You and CArroll responnd to sharp criticism with accusations of Red-baiting, 
and then have the chutzpah to reproach me for ad hominem attacks. Of course 
Marx was nota n orthodix Marxist. He was, as he said when he encountered the 
phenonomenon of orthodox Marxism, not a Marxist at all. He welcomed all 
scientific criticism. The defining charctertistic of an orthodox marxist is 
not  her adherence to a  particular substantive doctrine, but rather that she 
doesn't; she treats Marx and her favorite Marxists as scriputural. She does 
nor ask: is it true? Rather she asks, Is it consistent with the holy writ? If 
I thought all or even most Marxism was like that, I would not bother with it 
at all.

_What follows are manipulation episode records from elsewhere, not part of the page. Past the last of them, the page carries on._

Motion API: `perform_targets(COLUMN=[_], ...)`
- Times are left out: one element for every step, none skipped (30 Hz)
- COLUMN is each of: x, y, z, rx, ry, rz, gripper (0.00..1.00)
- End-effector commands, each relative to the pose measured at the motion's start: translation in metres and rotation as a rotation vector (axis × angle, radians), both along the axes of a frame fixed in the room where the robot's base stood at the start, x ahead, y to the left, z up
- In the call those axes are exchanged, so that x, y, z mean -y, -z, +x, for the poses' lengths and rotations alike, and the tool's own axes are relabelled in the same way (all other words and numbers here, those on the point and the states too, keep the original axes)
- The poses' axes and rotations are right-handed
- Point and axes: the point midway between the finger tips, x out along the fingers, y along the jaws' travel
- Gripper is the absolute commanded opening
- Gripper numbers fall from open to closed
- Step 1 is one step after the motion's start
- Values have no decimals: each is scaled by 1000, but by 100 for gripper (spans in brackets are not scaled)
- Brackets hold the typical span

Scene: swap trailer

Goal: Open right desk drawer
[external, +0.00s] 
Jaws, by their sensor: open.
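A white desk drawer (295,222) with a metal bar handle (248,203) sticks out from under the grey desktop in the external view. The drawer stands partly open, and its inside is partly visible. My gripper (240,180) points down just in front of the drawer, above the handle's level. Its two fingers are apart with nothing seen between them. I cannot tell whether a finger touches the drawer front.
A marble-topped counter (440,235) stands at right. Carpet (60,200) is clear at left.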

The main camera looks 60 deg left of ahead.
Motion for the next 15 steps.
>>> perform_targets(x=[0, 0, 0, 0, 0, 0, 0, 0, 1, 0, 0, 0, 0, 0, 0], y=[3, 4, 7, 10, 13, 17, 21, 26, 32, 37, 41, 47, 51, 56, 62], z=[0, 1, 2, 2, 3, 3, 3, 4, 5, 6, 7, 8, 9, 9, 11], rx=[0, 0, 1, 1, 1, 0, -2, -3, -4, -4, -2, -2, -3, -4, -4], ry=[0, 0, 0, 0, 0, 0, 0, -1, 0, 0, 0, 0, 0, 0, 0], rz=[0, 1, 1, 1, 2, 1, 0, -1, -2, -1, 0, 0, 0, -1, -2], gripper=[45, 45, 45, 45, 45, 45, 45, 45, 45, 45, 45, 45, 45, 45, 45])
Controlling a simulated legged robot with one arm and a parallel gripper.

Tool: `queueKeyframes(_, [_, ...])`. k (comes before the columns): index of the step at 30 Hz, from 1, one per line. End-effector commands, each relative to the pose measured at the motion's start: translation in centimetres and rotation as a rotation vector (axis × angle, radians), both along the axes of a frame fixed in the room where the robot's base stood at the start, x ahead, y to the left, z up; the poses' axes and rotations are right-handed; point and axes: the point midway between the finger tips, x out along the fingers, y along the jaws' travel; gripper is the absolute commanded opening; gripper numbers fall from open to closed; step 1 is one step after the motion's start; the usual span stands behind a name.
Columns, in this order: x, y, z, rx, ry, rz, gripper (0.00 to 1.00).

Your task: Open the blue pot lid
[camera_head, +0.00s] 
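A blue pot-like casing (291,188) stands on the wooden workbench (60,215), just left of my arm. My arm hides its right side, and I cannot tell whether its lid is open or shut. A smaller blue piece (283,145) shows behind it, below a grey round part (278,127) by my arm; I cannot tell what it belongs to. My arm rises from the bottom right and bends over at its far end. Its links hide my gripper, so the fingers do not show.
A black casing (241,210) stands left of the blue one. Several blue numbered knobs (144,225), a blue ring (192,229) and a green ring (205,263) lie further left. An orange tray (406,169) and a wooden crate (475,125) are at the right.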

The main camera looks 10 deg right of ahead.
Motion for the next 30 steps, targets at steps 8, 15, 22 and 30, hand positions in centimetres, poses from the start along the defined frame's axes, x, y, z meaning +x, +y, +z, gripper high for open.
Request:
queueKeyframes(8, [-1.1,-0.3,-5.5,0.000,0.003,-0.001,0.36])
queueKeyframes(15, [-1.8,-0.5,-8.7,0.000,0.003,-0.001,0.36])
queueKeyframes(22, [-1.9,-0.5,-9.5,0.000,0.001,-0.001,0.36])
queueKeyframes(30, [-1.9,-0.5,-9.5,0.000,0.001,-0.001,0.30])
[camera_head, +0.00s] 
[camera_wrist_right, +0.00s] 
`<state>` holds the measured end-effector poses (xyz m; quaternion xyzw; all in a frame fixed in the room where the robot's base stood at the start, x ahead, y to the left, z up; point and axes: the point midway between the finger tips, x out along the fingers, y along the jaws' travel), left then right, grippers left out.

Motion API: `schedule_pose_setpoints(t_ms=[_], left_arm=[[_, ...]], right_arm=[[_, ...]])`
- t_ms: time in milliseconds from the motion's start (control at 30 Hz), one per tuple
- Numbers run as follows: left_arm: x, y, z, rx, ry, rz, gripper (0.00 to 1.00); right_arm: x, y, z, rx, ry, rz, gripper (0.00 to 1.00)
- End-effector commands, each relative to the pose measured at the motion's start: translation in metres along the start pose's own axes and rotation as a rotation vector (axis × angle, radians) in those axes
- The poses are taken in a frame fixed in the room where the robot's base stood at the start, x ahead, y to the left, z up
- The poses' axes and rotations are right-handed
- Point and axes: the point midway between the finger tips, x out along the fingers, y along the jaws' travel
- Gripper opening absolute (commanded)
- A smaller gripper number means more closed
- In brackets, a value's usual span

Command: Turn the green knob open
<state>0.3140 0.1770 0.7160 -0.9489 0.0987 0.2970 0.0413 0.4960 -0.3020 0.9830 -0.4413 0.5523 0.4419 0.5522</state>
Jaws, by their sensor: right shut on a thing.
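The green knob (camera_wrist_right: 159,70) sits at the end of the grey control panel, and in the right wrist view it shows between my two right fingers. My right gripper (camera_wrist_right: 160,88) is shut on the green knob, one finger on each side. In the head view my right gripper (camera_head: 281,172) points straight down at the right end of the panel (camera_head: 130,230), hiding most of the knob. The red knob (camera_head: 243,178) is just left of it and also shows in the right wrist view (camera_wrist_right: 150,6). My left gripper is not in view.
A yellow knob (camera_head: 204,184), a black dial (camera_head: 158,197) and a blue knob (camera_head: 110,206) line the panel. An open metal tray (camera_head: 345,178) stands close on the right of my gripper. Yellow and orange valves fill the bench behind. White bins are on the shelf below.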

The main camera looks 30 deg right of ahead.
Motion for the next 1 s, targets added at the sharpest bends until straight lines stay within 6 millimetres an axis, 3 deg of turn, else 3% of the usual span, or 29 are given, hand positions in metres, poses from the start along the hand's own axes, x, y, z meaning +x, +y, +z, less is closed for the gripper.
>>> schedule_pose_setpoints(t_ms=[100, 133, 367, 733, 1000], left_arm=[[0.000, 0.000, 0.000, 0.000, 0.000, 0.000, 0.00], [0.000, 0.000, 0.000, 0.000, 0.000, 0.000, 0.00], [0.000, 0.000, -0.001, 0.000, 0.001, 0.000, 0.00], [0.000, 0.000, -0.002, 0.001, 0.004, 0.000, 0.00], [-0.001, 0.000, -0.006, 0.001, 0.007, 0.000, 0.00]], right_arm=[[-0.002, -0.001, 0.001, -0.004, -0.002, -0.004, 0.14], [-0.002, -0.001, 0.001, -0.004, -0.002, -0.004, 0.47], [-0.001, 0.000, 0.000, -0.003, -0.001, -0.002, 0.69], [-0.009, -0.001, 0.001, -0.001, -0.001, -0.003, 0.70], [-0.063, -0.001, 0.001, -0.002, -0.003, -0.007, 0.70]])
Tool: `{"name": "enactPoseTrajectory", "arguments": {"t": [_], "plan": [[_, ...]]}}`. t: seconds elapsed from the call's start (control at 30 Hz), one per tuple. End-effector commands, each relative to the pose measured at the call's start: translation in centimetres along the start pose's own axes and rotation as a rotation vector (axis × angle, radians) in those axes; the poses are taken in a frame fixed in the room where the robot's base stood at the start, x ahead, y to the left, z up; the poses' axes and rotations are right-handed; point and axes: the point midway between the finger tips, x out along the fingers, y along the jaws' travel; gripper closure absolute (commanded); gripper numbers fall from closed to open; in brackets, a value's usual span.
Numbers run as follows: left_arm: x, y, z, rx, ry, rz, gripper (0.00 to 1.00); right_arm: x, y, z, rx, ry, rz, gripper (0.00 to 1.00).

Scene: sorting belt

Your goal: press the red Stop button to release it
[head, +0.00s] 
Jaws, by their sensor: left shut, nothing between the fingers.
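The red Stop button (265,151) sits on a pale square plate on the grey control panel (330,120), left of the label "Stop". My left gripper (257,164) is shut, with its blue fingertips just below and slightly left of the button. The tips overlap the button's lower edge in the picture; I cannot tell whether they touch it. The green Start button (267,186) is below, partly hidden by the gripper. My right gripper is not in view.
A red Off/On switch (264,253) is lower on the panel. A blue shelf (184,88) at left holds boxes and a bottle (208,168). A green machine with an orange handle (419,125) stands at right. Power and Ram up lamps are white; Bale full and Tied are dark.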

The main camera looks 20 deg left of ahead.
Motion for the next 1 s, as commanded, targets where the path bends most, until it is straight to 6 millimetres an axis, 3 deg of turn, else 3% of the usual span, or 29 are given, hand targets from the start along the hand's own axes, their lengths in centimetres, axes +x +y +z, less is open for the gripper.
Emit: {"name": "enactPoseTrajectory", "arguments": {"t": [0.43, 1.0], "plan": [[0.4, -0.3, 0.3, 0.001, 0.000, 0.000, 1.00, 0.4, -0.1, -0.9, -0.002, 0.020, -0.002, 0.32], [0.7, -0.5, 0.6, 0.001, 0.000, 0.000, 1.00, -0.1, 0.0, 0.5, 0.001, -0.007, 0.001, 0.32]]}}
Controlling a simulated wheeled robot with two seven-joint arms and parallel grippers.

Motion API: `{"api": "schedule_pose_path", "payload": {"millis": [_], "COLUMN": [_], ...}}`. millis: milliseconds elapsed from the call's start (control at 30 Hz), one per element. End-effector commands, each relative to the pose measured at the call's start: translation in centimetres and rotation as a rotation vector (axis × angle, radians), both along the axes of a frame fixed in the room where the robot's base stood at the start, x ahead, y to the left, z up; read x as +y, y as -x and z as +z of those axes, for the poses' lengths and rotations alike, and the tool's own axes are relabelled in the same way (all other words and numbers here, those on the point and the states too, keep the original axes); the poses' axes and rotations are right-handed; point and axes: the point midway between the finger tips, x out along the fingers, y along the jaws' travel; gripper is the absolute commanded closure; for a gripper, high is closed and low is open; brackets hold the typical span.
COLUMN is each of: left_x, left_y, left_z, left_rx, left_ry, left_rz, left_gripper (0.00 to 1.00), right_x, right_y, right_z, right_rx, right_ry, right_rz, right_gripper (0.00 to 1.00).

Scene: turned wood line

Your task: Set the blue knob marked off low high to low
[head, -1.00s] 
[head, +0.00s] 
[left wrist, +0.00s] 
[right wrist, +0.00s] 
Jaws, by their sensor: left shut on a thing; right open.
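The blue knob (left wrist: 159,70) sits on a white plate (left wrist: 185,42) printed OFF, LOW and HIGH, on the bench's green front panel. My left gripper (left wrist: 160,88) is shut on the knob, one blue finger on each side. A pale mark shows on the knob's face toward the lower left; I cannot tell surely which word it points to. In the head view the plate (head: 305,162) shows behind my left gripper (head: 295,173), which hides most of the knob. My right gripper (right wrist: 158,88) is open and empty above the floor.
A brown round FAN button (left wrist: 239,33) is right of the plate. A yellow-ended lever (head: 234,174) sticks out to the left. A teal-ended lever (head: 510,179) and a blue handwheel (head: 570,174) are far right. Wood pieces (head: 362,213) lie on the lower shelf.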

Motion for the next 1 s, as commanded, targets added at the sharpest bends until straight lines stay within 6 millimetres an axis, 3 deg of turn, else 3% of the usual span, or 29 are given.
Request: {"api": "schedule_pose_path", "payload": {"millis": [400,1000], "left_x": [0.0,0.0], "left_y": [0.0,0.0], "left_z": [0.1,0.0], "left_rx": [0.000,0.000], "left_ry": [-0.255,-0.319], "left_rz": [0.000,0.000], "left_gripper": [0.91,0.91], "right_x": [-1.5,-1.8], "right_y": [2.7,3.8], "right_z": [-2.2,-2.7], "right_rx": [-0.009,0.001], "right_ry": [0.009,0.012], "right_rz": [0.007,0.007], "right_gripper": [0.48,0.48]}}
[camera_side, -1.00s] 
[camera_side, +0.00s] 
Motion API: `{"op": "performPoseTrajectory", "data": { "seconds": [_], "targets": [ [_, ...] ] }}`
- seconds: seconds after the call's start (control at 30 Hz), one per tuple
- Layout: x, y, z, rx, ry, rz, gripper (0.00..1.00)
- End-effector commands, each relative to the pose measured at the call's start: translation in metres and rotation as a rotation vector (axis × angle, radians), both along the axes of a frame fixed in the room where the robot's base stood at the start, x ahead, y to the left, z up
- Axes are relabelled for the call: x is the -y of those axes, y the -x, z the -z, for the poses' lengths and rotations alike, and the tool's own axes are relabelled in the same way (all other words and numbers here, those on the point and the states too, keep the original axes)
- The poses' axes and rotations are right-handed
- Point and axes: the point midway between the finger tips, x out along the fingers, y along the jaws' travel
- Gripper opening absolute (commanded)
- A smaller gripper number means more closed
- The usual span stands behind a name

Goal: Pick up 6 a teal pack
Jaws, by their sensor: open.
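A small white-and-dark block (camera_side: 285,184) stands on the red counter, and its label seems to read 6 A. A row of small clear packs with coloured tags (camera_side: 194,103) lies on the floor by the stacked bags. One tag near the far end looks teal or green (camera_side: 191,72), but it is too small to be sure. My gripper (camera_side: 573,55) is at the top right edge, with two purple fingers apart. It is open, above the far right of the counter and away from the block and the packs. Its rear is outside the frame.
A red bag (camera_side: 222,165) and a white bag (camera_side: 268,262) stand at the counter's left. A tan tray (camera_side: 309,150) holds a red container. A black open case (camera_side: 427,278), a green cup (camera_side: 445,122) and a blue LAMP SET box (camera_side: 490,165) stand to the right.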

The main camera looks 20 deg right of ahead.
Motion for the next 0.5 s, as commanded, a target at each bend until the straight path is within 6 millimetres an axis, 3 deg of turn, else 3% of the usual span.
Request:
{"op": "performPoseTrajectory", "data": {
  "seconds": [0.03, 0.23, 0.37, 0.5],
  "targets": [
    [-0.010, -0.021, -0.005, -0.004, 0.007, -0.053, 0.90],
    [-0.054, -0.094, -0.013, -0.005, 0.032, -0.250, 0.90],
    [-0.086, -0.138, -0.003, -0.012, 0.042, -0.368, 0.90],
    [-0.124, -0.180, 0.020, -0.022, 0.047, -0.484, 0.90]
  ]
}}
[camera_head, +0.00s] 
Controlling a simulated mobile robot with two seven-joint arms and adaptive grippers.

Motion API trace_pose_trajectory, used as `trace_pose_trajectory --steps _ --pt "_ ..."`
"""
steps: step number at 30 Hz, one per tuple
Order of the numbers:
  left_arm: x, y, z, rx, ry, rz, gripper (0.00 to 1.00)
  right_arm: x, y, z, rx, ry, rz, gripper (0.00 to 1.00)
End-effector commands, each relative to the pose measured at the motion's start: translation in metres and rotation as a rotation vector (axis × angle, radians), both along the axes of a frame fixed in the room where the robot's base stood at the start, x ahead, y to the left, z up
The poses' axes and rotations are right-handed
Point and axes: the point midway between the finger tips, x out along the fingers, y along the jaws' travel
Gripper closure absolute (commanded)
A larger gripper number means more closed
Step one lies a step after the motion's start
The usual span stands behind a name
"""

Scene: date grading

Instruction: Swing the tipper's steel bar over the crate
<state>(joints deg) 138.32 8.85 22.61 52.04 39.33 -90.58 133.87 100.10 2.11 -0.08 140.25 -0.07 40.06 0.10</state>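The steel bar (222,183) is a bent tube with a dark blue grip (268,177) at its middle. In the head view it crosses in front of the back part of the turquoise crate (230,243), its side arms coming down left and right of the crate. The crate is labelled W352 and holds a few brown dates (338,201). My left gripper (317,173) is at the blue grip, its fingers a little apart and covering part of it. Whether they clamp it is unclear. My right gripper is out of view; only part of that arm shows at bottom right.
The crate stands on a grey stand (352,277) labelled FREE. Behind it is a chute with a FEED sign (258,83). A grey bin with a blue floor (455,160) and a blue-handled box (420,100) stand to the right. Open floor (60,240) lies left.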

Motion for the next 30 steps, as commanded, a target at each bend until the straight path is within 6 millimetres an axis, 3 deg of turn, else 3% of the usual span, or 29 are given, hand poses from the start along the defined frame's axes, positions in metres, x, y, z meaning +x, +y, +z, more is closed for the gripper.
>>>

But too many of them are. However, I find this discussion fruitless 
and I end my participation in it now.

In a message dated 6/25/00 3:28:12 PM Eastern Daylight Time, 
[EMAIL PROTECTED] writes:

<< ustin, this sort of red-baiting Marxists does not solve the problem since
 you still have *not* clarified what you mean by orthodoxy. Rational
 communication requires logical arguments and empirical evidences not
 unsubstantiated ad hominem attacks. If you think whatever I said about
 Zetkin is *false* or makes me subscribe to *your* orthodoxy then you have
 the responsibility of explaining the "rational grounds" which your
 assumptions of orthodoxy rest upon. If you don't, I am afraid, you are
 being dogmatic.
 
 Furthermore, if you mean by orthodoxy holistic conception of history and
 vulgar determinism of the kind Kautsky defended, ie., inevitability of the
 theory of stages, it is obvious that Marx would *not* subscribe to your
 definition of orthodoxy. You may not have Kautsky in your mind, but I am
 afraid that like many of the bourgeois critics or defenders (Cohen) of
 MArx, you implicitly take the mechanistic formulation of historical
 materialism as the orthodoxy. Unfortunately, not only bourgeois critics
 of Marx but also some Marxist followers of Marx were responsible for
 misrepresenting Marx, turning Marx's dynamic theory of history into
 economic determinism and political passivity--the kind of things that
 bourgeois minded people *want" to see in Marx.
 
 
 Nowhere Marx in his writings appears to be a fatalistic believer in the
 functionalist causality between economics and politics, even in the
 _Contribution to the Critique of Political Economy_. When Marx says in
 this text that legal and political structure of society "rise on the
 economic basis of society", he does not mean that A determines B or B
 mechanistically flows from A. Quite differently, what Marx means to say is
 that the mode of production of material life, which is itself a
 historically changing _social relationship_, conditions, if not determine,
 the political and legal structures of society and their corresponding
 forms of ideology. Marx does not give us a hint of determinism because
 "conditioning" may be given lots of interpretations. As Cohen mistakenly
 does, one may read the relationship between economics and politics in
 instrumental terms as if Marx specified the direction or degree of
 causality between the two. On the other hand, as Gramsci correctly did,
 one may read the basis-superstructure model in counter- productive terms
 to mean by conditioning "corresponding" or even "limiting", in place of
 determination (Since Marx beleived in the final analysis that capitalism
 _only to a degree_ liberated human beings, yet "limited" the development
 of human potential as a whole). 
 
 Instead of red-baiting Marxists or calling them orthodox on the basis
 of superstitious reading of Marx, one should instead come across with
 what is meant by what is said about Marx. Ideology is a distortion of
 reality personified in the body of the intellectual!